- **Problem requirements**
Copy the data exactly as it appears, and do not include any pictures.

- **Provided material**
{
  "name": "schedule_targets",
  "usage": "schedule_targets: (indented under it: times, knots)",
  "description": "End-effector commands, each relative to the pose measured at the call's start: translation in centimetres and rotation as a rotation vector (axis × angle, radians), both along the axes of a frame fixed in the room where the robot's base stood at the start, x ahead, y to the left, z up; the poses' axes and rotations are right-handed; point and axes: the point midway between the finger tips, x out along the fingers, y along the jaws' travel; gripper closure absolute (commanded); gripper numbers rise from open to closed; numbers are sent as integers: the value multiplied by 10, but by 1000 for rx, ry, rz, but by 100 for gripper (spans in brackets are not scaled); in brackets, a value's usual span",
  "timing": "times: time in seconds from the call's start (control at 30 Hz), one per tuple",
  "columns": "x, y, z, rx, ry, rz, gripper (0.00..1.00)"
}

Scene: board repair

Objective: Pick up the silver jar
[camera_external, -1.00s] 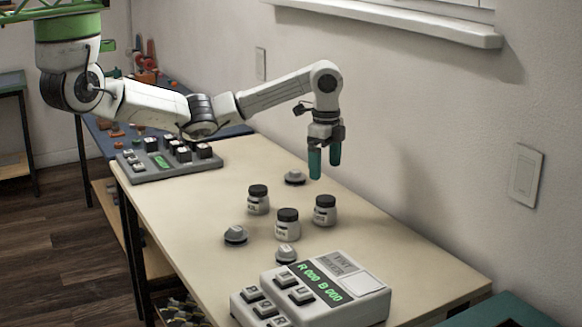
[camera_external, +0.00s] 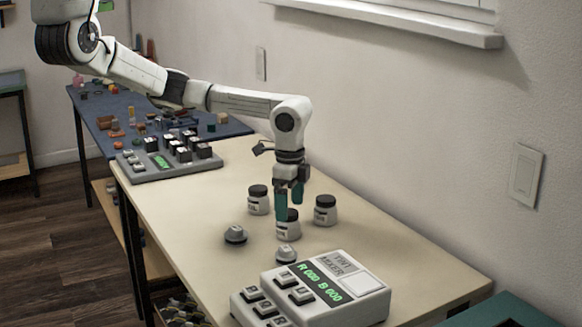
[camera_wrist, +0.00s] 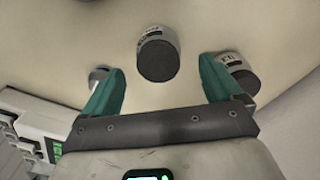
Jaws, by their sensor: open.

- **Task output**
{
  "name": "schedule_targets",
  "usage": "schedule_targets: (indented under it: times, knots)",
  "description": "End-effector commands, each relative to the pose measured at the call's start: translation in centimetres and rotation as a rotation vector (axis × angle, radians), both along the axes of a frame fixed in the room where the robot's base stood at the start, x ahead, y to the left, z up; the poses' axes and rotations are right-handed; point and axes: the point midway between the finger tips, x out along the fingers, y along the jaws' travel; gripper closure absolute (commanded); gripper numbers rise from open to closed; numbers are sent as integers: the value multiplied by 10, but by 1000 for rx, ry, rz, but by 100 for gripper (spans in brackets are not scaled); in brackets, a value's usual span",
  "timing": "times: time in seconds from the call's start (control at 30 Hz), one per tuple",
  "columns": "x, y, z, rx, ry, rz, gripper (0.00..1.00)"
}

Scene: board repair

Objective: Pick up the silver jar
[camera_external, -1.00s] 
[camera_external, +0.00s] 
[camera_wrist, +0.00s] 
Jaws, by their sensor: open.

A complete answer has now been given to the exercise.